Once you embrace the futility of fighting aging, it becomes much more manageable. I leverage my old age as much as possible. It’s amazing how many people will pick things up for you if you wince and say “Ohhhh, my back.” My back is fine, but I like letting people help me. It makes them feel good and I drop stuff a lot.

What I’m saying is, aging doesn’t have to be so negative. One fun aspect is all the new and surprising things your body will decide to do. Mine decided to start growing hair out of my ears. Why? To make hearing even harder? I don’t know and I don’t want to know. I’m happy to have built-in earmuffs. It saved me a few dollars and I never lose them.

A lot of people who aren’t old think of older people as a vast well of knowledge, as if we’re wiser or something. This isn’t really the case. It’s like having 200 channels on your TV — more options, but more uselessness. I can tell you what the price of a toothbrush was in 1953, but so what?

The only real downside to aging is that there are fewer people to talk to, either because your friends have begun dying off, or because in general people don’t care to talk to older people. It means I have to make more of an effort and that can sometimes come across as desperate. Like when I start dialing random phone numbers to see if anyone wants to talk. Usually the people who do want to talk to a stranger on the phone, I quickly discover are not people I want to talk to.

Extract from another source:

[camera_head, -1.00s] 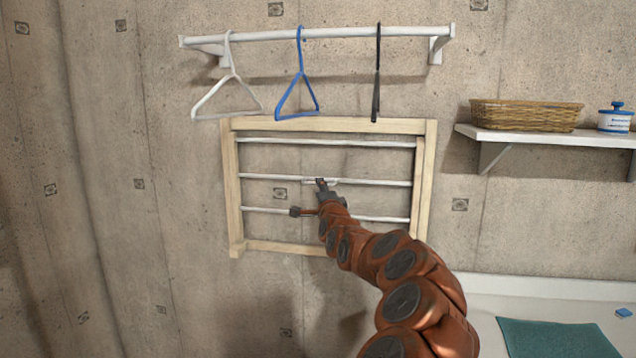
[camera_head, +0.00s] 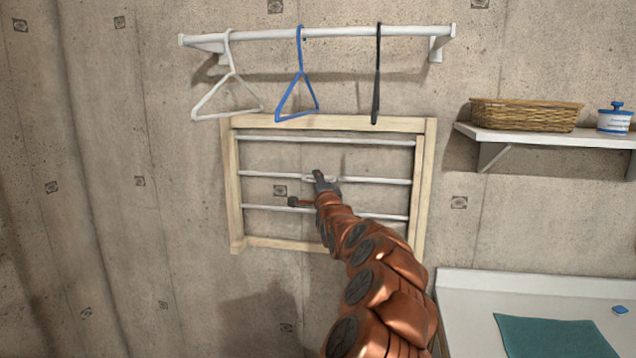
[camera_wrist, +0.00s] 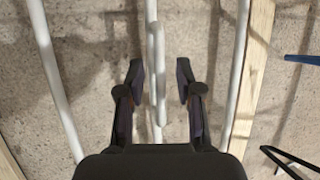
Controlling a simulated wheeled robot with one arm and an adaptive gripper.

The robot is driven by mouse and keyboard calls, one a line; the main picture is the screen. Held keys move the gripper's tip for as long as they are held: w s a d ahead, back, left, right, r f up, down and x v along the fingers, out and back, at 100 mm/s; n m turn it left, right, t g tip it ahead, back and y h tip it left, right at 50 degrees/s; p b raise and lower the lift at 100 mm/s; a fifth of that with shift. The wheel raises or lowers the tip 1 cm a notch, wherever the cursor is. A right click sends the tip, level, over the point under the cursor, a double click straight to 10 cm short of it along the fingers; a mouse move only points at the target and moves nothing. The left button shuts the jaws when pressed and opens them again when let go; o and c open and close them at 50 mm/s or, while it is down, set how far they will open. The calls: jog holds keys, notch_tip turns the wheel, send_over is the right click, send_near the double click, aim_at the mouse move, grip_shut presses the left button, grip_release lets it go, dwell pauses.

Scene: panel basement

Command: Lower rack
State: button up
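The rack is a light wooden frame (camera_head: 232,190) with several white horizontal bars, upright against the concrete wall. A small white handle (camera_wrist: 157,75) is on its middle bar (camera_head: 380,181). In the wrist view, my gripper (camera_wrist: 162,82) is open, with one dark finger on each side of the handle and gaps between. In the head view, my gripper (camera_head: 323,180) is at the middle bar, and my arm hides part of the lower bar and the frame's bottom edge.
A white rail (camera_head: 330,34) above the rack carries a white hanger (camera_head: 229,80), a blue hanger (camera_head: 299,85) and a black hanger (camera_head: 376,80). At right, a shelf (camera_head: 540,137) holds a wicker basket (camera_head: 525,115) and a jar (camera_head: 614,118). A teal cloth (camera_head: 555,337) lies on a white counter (camera_head: 465,300).

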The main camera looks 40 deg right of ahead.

Fortunately I’ve recorded most of my phone calls over the past 20 years and I’ve memorized all my lines from my favorite conversations. When I play them back and recite my lines aloud it’s like I’m having the conversation all over again, even if the other person is dead. It’s like watching a rerun .

BEST FEATURE: I no longer need to brush my teeth because they’re all fake.
WORST FEATURE: I don’t know what EDM is and when I ask people they laugh and tell me I’m cute but no one will answer me.